Oral Interrogation—Minutation or Notation—Recordation or Registration.
Reception and extraction—under these two words may be included all the several modes in which, and operations by which, an article of evidence can make its way, and present itself to the faculties of the judge.
It, on the delivery and reception of the article of evidence, not only the person by whom it is delivered, but the judge by whom, or under whose direction, it is received, and everybody else, is, with the exception of the acts just mentioned, purely passive,—reception presents itself as being in that case the proper term.
If, for the purpose of producing or promoting the delivery, any operation be performed, that operation will be found to be an act of interrogation; and, in so far as any evidentiary discourse, that follows in the form of a response, is considered as the fruit or result produced by the operation, the operation may be termed extraction, and the evidence thus obtained may be said to be extracted.
Of reception as applied to evidence—of an operation so eminently simple,—little, it is obvious, can naturally require to he said. On the subject of extraction—a business of no slight complexity and difficulty—no inconsiderable part of the work will unavoidably be expended.*
By interrogation in the oral form, by interrogation in the epistolary form, or by any such mixture of the two as by incidental convenience may happen to have been indicated,—by any of these three means—in any of these three modes, may evidence be extracted. In the body of the work, how to employ each to the best advantage, will be found a principal subject of inquiry, in the book of which this chapter bears the title.
Answers, impromptuary—called forth without time allowed for mendacity-assisting invention or recollection—questions put singly—questions deduced from and grounded on the answers,—from these circumstances, which attach themselves as of course to the oral mode, the efficacy of that mode of extraction, and, except in particular circumstances, its superiority over the epistolary mode, will be deduced: its superiority, viz. with reference to the direct ends of judicature, over and above its more manifest superiority with relation to the collateral ends of judicature,—viz. avoidance of delay, vexation, and expense.

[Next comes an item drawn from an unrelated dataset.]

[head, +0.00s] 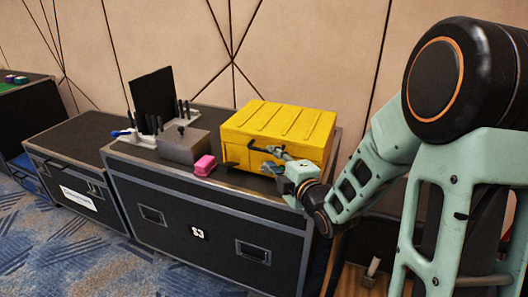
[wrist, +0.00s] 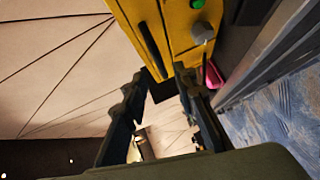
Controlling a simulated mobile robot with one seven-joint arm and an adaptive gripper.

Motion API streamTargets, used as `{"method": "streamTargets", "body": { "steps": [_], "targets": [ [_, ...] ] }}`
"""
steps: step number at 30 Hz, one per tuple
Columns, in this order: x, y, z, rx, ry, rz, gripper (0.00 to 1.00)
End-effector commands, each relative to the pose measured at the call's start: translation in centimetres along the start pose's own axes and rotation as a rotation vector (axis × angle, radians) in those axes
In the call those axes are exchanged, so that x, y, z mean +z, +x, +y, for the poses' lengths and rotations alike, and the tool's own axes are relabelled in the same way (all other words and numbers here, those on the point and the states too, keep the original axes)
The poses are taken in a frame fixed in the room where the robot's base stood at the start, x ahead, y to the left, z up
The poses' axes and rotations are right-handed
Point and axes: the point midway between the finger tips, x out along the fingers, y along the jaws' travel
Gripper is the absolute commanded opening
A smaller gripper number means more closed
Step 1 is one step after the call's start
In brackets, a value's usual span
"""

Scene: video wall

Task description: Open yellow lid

Of the advantages deducible from this mode of extraction, a part, which in some cases will be in no inconsiderable degree pregnant with instruction, will in effect be lost, if the judge by whom, on the matter of fact, the decision is to be pronounced, be not present on the occasion; himself a percipient witness of the deportment of the person from whose lips the verbal information is extracted:—deportment, that mode of expression and source of instruction, by which, on the theatre of amusement, without any aid from words, whatever is meant to be communicated is not unfrequently expressed.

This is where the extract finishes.